Data shown |
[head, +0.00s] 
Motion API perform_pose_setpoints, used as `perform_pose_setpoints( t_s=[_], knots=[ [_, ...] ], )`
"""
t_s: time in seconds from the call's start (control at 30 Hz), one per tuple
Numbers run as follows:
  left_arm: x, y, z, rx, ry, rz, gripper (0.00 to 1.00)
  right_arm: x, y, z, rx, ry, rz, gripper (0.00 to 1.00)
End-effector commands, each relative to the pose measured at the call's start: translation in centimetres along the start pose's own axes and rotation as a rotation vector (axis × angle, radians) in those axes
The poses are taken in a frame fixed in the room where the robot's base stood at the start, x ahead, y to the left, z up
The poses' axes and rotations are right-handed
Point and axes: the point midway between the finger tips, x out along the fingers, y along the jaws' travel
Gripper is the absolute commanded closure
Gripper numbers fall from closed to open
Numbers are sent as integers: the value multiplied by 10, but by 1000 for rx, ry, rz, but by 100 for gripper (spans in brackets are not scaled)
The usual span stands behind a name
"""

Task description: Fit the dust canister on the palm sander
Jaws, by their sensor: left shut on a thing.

Request | Repeat exactly the lines from the one containing "Gripper is the absolute commanded closure" to the one containing "Numbers are sent", both lines included, and nothing else.

Written solution |
Gripper is the absolute commanded closure
Gripper numbers fall from closed to open
Numbers are sent as integers: the value multiplied by 10, but by 1000 for rx, ry, rz, but by 100 for gripper (spans in brackets are not scaled)

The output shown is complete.